By now everyone has likely heard about the hour long phone call between Donald Trump, his chief of Staff Mark Meadows, a bunch of his lawyers, and Brad Ratffensperger, Georgia’s secretary of state together with his General Counsel. I listened to most of the telephone call and it really did sound as Michael Bromwich, a former inspector general at the Justice Department, described it commented on Twitter as reported by John Cassidy in the New Yorker,
“The entire call is astonishing, the bullying, the threats, the insults, the credulous embrace of discredited conspiracy theories. Like a crime boss, Trump occasionally says that all he wants is the truth. But he doesn’t—he wants the win.”
Trump wanted Raffensperger to kick the election his way. Simple. Find the votes—somewhere. So Trump leaned on Raffensperger.
President Trump rambled on for many minutes, as he tends to do, urging Raffensperger the Republican Secretary of State, whose job it was to certify the election results in Georgia, a state that Trump narrowly lost by to find the 11,780 votes he needed to overturn Biden who beat him by a measly 11,779 votes. Trump and his allies were trying to get the Secretary of State to override the will of the voters of Georgia in his favour based on dubious discredited claims of various irregularities.
As Cassidy reported,
“Raffensperger and his general counsel, who was also on the call, calmly pointed out that his office had investigated all of these claims and found them to be false. (Georgia’s state supreme court and a federal judge appointed by George W. Bush rejected the Trump campaign’s claims as well.)”
Raffefsperger quietly and repeatedly told the president he was not telling the truth and the truth would come out. The “facts” Trump was relying on where not true. But Trump was not deterred by the truth coming out. He never is. It doesn’t even phase him. Instead he reverted to bullying. Again a typical Trump response.

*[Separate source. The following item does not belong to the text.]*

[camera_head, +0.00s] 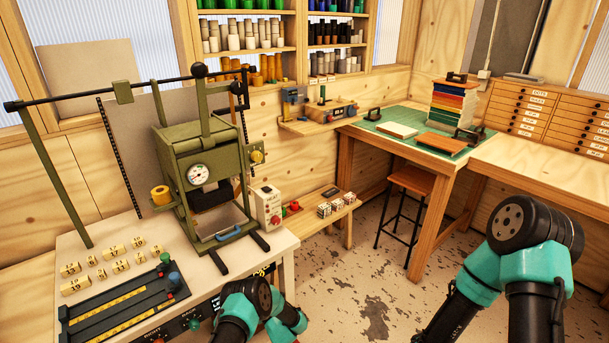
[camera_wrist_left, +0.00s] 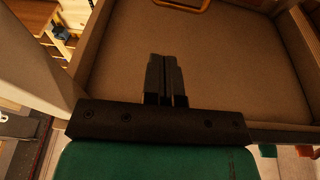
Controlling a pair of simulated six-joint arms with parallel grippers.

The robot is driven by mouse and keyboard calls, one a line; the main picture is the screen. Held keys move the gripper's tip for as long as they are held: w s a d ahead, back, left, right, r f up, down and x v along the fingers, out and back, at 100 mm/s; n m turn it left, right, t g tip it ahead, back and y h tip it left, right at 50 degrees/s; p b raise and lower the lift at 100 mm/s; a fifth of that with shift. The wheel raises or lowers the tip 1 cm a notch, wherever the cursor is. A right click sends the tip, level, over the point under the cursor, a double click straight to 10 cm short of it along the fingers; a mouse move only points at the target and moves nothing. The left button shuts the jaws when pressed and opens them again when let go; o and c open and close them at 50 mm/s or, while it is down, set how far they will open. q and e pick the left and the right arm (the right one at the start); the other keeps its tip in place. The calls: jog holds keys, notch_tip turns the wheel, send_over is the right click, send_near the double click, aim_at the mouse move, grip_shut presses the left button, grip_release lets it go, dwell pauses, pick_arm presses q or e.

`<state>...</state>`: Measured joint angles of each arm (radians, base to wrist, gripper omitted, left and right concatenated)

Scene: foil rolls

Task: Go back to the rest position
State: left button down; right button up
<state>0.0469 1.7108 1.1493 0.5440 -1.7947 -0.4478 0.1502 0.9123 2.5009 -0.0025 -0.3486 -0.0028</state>
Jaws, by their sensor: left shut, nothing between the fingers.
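In the left wrist view my left gripper (camera_wrist_left: 165,80) has its two dark fingers together, with nothing between them. It points over a broad brown panel with raised edges, and I cannot tell whether it touches the panel. In the head view my left arm shows only as black and teal links at the bottom centre. My right arm shows as black and teal links at the lower right. Neither gripper's fingers show in the head view.
A green press (camera_head: 198,160) stands on the left bench beside several numbered blocks and a dark tray (camera_head: 120,312). A stool (camera_head: 411,181) stands by a table with a green mat (camera_head: 388,127) and stacked books (camera_head: 452,103). The speckled floor (camera_head: 345,270) between is mostly open.

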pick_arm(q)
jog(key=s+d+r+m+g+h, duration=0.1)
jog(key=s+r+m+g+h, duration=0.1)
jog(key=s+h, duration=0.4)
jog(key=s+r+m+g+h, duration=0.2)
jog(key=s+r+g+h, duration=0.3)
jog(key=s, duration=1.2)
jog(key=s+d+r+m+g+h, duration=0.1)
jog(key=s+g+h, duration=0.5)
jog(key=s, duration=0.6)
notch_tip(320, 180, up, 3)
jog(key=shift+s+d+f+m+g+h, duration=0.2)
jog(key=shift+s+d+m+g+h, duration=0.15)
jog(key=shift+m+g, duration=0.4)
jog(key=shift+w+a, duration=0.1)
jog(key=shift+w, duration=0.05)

Trump responded like a true wanna-be despot: Trump wasn’t to be put off. “So what are we going to do here, folks? I only need eleven thousand votes,” he repeated. “Fellas, I need eleven thousand votes. Give me a break.” Find me the votes.it didn’t matter where. Raffensperger could admit he made a mistake or whatever. It didn’t matter how he explained it. What mattered was that he found 11,800 votes. The crime boss was pleading. But, he did not stop there. He strongly suggested to the Secretary of State that the people of Georgia would be angry with him and the act of refusing to do what Trump asked for was illegal and he and his General Counsel could get in trouble for that. Nothing like a little muscle when asking nicely doesn’t work.

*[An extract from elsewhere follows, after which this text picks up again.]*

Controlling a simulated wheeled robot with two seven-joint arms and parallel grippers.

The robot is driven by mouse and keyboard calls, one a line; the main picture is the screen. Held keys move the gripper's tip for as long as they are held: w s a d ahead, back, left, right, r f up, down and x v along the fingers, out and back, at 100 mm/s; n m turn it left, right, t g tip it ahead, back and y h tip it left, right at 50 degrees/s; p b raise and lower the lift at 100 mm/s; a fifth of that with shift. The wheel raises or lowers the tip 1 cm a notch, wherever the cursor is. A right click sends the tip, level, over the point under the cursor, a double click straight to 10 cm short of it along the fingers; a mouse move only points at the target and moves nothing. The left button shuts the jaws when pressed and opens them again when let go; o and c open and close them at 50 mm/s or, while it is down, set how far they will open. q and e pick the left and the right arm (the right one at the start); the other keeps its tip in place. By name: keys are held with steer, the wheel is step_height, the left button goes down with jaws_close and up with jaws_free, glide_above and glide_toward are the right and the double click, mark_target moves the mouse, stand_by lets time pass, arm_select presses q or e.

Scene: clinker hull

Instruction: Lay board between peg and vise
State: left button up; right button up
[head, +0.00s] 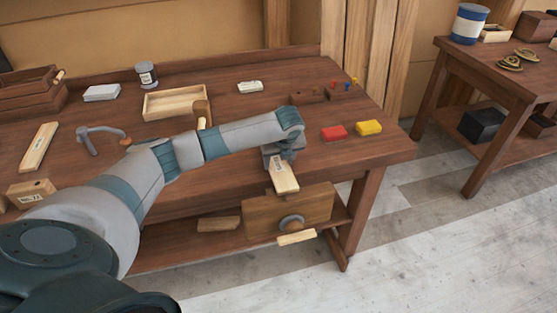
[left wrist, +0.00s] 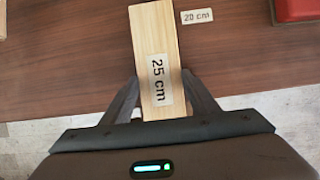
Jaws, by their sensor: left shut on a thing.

Yet bravely, Republican Brad Raffensperger stood up to the President of the United States to uphold the truth. Americans should be proud, but there are still a lot of people who support Trump in his efforts to defeat the will of the majority of the people of Georgia. That is the real issue here.
To say that Trump is a wanna-be autocrat is not interesting any more. It is too well known. What is scary is that so many Republicans agree with this. So far more than 100 Congressmen and 11 Senators have said they will support Trump in his plan to overturn the election on January 6, 2020 when the two houses of the American Congress will be asked to ratify the electoral college vote. Normally that is a mere formality. Not this time. Vice-president Mike Pence will be presiding. Ominously this is what Pence has already said, as reported by John Cassidy:
“Soon after this news emerged, Vice-President Mike Pence, a politician who gives invertebrates a bad name, issued a statement saying that he “welcomes the efforts of members of the House and Senate to use the authority they have under the law to raise objections and bring forward evidence before the Congress and the American people on January 6th.”
It could be very interesting to see how far down the slope to fascism the Republican Party will go on January 6, 2020. Keep watch. We should all do that. Who said the price of liberty is eternal vigilance?